(Stored items from a collection)
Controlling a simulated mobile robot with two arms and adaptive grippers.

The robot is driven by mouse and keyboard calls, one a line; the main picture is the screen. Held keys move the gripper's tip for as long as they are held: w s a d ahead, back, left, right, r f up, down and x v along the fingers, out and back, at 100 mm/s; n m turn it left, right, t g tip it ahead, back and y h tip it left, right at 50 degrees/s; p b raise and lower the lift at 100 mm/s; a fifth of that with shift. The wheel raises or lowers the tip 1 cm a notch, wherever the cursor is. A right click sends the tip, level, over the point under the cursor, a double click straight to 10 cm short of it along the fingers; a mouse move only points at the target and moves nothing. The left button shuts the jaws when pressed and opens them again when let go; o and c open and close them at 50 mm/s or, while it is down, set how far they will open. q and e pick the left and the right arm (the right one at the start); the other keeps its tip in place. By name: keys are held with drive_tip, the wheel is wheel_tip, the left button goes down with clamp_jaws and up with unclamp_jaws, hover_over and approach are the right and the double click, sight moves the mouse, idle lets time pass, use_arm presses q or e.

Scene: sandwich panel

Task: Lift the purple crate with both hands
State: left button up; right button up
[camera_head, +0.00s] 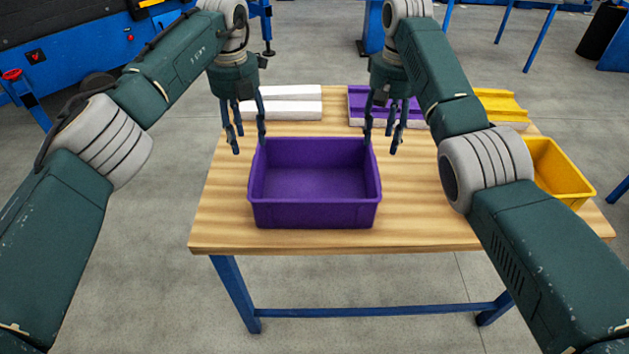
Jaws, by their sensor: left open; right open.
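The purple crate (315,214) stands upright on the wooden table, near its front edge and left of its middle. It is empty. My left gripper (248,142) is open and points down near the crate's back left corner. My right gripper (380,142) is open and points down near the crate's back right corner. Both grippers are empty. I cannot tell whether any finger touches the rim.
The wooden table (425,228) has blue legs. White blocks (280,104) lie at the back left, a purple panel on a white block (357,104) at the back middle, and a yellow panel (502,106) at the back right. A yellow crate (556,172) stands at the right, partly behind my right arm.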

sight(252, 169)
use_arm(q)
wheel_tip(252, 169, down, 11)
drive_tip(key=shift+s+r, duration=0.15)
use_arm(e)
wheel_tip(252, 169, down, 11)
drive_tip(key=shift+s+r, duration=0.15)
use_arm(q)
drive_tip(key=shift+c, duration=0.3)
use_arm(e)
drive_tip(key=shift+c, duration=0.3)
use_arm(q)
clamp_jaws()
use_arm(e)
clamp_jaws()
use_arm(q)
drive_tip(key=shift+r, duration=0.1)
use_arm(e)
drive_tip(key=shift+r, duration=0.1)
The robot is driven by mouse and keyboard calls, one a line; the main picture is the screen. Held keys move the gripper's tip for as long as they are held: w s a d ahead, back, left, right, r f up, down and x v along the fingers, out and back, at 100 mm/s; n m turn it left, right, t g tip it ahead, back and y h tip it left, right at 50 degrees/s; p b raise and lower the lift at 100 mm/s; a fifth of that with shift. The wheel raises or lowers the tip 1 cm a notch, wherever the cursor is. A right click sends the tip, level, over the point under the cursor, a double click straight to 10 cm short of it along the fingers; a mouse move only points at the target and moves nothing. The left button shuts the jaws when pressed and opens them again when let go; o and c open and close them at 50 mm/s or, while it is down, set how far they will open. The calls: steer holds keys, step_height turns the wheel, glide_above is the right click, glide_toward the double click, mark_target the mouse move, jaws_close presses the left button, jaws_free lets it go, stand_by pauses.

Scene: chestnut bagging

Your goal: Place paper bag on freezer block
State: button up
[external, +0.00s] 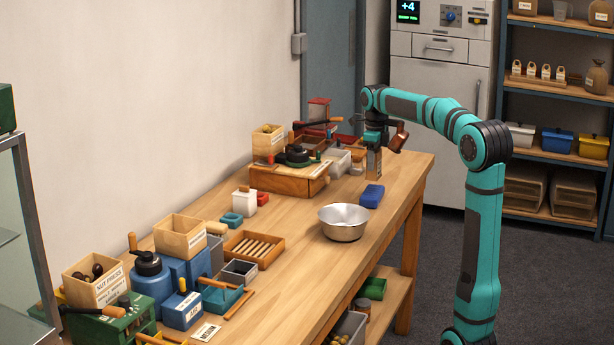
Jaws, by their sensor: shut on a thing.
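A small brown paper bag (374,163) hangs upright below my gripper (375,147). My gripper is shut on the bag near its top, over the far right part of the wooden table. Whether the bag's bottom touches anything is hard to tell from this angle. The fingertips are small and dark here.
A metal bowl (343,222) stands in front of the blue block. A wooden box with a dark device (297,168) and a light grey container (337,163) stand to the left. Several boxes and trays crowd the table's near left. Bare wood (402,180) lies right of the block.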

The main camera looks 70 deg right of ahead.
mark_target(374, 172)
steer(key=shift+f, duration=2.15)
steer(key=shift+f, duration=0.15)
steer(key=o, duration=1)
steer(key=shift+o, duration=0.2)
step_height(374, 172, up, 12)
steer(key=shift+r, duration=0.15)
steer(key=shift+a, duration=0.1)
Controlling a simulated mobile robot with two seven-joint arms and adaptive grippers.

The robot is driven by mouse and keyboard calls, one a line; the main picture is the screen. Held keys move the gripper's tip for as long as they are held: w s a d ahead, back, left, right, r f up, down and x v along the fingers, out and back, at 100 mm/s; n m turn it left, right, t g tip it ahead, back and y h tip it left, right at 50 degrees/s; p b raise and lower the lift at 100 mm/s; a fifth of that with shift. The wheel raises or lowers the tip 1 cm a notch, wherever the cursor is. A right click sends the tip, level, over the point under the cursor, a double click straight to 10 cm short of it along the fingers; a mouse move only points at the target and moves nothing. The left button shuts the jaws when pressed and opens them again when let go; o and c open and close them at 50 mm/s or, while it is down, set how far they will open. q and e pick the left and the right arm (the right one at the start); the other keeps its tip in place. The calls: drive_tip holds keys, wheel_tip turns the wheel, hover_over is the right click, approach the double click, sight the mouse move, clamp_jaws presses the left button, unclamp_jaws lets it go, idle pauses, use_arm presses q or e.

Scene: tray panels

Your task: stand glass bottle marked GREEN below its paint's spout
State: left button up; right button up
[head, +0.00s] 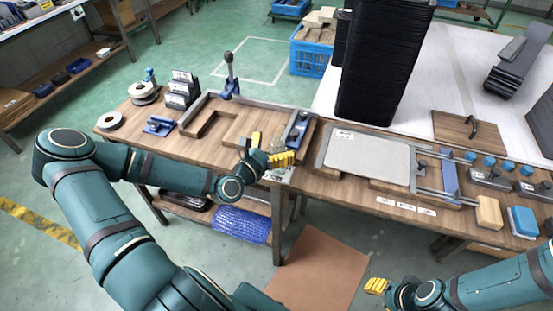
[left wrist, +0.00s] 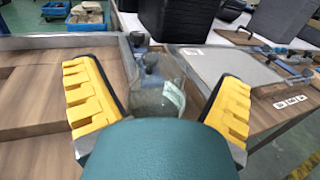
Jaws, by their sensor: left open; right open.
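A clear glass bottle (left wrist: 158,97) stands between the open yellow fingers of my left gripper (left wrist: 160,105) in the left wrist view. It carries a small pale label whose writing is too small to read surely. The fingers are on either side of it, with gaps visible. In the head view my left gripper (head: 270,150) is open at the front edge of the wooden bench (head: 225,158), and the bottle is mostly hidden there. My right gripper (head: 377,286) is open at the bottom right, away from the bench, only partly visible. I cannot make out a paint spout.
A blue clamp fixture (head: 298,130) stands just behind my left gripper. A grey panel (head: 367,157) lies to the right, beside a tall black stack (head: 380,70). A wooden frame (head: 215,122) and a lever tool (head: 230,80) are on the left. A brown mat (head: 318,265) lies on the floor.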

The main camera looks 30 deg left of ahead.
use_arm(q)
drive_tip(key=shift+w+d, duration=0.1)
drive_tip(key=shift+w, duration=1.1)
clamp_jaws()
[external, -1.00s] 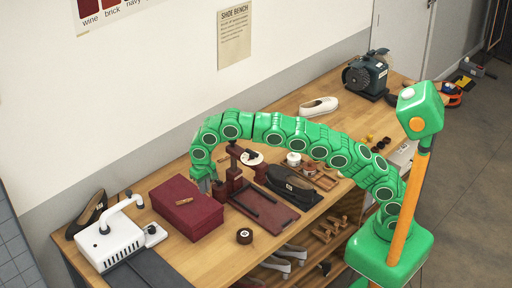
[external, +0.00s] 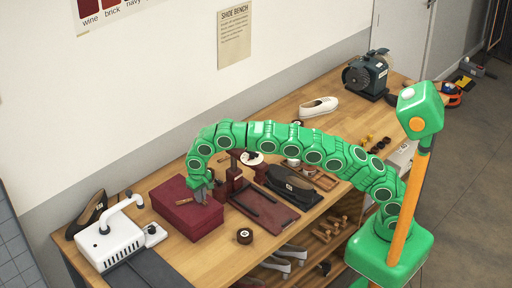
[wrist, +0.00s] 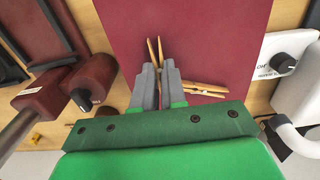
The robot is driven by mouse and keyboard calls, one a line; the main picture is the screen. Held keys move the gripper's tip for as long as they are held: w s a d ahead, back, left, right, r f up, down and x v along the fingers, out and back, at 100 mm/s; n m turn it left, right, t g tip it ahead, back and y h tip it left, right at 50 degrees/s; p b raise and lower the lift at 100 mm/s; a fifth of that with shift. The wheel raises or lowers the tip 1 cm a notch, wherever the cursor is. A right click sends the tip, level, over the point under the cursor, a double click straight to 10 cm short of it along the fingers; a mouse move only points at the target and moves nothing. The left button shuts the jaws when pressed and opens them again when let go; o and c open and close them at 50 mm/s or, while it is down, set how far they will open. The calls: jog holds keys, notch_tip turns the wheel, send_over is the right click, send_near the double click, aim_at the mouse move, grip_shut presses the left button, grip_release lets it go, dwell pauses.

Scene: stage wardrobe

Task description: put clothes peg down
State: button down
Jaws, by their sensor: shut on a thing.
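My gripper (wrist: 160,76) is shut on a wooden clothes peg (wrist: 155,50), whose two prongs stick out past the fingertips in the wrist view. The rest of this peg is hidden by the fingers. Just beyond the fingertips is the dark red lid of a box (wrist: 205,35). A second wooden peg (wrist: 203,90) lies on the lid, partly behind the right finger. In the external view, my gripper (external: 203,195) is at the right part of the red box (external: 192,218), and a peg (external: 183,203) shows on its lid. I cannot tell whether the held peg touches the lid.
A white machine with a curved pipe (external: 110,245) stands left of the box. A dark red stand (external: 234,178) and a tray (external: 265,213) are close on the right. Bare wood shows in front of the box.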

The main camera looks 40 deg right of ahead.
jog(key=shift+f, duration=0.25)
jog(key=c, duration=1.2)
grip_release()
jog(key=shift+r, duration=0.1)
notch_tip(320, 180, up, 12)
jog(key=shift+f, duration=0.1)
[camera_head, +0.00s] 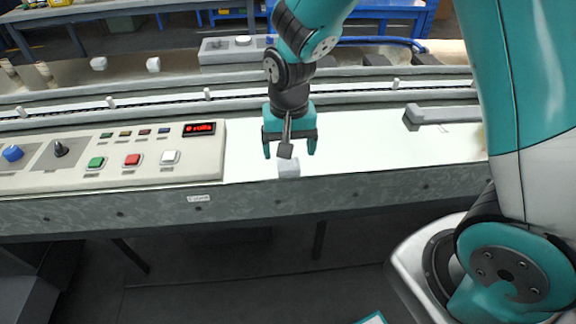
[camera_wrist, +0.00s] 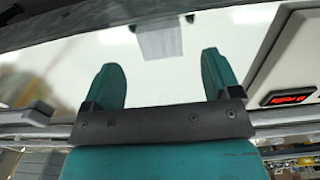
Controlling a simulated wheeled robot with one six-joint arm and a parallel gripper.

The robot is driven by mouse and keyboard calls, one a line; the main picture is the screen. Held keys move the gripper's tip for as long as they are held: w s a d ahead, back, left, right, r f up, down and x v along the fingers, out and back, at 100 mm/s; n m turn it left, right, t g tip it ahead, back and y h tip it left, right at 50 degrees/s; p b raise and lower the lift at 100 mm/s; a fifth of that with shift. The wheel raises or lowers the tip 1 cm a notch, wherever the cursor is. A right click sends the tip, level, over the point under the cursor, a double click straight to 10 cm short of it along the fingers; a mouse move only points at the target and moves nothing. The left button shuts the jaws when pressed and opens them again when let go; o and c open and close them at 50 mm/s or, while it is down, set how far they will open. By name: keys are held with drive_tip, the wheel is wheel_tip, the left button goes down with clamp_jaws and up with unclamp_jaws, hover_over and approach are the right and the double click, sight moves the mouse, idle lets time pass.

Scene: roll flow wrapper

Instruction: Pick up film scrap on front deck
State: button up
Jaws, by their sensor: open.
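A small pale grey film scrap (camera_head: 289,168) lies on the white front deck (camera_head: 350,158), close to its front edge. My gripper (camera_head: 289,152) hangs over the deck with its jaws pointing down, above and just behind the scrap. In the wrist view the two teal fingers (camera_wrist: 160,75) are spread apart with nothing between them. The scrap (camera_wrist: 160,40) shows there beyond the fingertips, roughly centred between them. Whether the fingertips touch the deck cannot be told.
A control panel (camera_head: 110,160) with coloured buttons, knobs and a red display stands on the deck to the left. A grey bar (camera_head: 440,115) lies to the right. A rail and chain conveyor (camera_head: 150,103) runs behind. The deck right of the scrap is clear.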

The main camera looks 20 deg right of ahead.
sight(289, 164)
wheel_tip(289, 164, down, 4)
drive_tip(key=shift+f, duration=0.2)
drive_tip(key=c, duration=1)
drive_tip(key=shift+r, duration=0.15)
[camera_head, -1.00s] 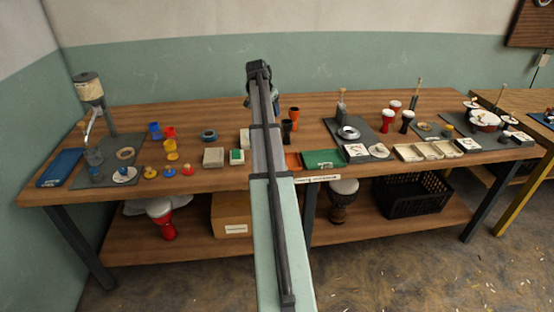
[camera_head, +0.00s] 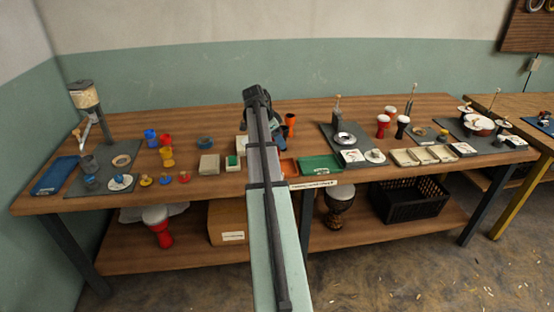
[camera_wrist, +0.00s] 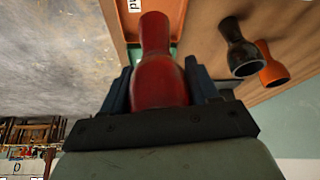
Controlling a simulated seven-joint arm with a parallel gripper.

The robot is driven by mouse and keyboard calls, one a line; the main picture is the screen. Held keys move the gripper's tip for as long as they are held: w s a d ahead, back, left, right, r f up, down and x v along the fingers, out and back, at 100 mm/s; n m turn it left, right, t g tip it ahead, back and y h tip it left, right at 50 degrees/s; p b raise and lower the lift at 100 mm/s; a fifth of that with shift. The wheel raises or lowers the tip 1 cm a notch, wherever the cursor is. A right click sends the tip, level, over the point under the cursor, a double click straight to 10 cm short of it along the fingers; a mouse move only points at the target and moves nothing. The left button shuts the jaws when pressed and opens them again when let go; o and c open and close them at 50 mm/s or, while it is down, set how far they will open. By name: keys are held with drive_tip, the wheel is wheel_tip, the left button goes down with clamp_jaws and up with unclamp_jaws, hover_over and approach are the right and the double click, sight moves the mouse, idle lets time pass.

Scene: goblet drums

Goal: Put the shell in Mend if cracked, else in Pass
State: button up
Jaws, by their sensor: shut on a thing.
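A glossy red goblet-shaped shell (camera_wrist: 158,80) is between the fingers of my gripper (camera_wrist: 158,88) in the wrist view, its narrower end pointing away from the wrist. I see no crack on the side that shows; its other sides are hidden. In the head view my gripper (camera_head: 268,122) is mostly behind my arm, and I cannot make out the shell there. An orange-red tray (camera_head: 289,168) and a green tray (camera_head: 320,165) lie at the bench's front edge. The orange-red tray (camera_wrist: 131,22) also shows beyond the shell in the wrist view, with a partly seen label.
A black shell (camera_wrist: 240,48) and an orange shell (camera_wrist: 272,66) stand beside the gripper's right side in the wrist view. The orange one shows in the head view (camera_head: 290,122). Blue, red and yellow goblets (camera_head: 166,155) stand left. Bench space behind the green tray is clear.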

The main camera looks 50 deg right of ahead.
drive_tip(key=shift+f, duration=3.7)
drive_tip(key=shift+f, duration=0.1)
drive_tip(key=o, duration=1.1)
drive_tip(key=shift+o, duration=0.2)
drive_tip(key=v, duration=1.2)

- [Goal of the exercise]
Pull out every line in the material above where "arms" occurs.

- [Full solution]
Controlling a simulated mobile robot with two arms and adaptive grippers.
Controlling a simulated mobile robot with two seven-joint arms and adaptive grippers.

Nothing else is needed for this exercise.